#### To do:
Start at the line where "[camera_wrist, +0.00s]" appears and end at the line where "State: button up" appears; repeat those lines exactly, both ends included, leaving pictures behind.

#### Supplied information:
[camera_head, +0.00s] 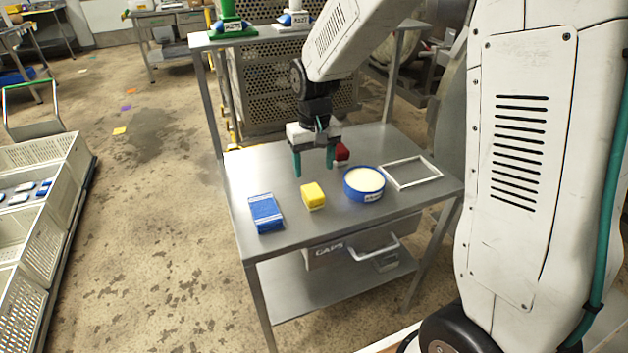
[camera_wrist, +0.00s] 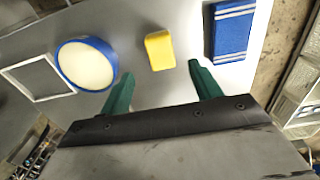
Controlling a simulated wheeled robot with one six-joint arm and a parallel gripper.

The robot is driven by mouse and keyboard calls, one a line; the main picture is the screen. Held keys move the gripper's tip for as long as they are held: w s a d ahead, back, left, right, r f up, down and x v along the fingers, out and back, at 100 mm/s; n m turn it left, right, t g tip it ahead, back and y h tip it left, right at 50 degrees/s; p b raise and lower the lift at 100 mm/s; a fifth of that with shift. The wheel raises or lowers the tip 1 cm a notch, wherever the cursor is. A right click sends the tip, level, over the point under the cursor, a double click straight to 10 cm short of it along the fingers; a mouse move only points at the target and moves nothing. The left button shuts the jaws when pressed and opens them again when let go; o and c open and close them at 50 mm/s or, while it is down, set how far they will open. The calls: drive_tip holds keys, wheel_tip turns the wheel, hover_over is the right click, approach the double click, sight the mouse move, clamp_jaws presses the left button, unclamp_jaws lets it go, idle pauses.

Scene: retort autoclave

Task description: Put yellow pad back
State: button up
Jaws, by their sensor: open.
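The yellow pad (camera_head: 313,196) lies on the metal table (camera_head: 285,228), between a blue pad with pale stripes and a round blue tub. In the wrist view the yellow pad (camera_wrist: 160,51) lies beyond the fingertips, roughly between them. My gripper (camera_head: 314,172) has green fingers, spread apart and empty, and hangs above the table behind the pad. In the wrist view my gripper (camera_wrist: 160,82) also shows wide apart. A white rectangular frame (camera_head: 411,173) lies empty at the right of the table; it also shows in the wrist view (camera_wrist: 37,78).
The blue striped pad (camera_head: 265,213) lies left of the yellow pad. The blue tub (camera_head: 364,184) with pale contents stands to the right. A drawer marked CAPS (camera_head: 340,250) hangs below. The table's back left is clear.

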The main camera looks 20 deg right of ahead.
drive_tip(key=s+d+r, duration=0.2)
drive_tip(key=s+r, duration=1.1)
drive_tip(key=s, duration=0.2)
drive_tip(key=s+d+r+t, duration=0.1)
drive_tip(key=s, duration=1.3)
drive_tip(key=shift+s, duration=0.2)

#### Full response:
[camera_wrist, +0.00s] 
Controlling a simulated wheeled robot with one six-joint arm and a parallel gripper.

The robot is driven by mouse and keyboard calls, one a line; the main picture is the screen. Held keys move the gripper's tip for as long as they are held: w s a d ahead, back, left, right, r f up, down and x v along the fingers, out and back, at 100 mm/s; n m turn it left, right, t g tip it ahead, back and y h tip it left, right at 50 degrees/s; p b raise and lower the lift at 100 mm/s; a fifth of that with shift. The wheel raises or lowers the tip 1 cm a notch, wherever the cursor is. A right click sends the tip, level, over the point under the cursor, a double click straight to 10 cm short of it along the fingers; a mouse move only points at the target and moves nothing. The left button shuts the jaws when pressed and opens them again when let go; o and c open and close them at 50 mm/s or, while it is down, set how far they will open. The calls: drive_tip holds keys, wheel_tip turns the wheel, hover_over is the right click, approach the double click, sight the mouse move, clamp_jaws presses the left button, unclamp_jaws lets it go, idle pauses.

Scene: retort autoclave

Task description: Put yellow pad back
State: button up

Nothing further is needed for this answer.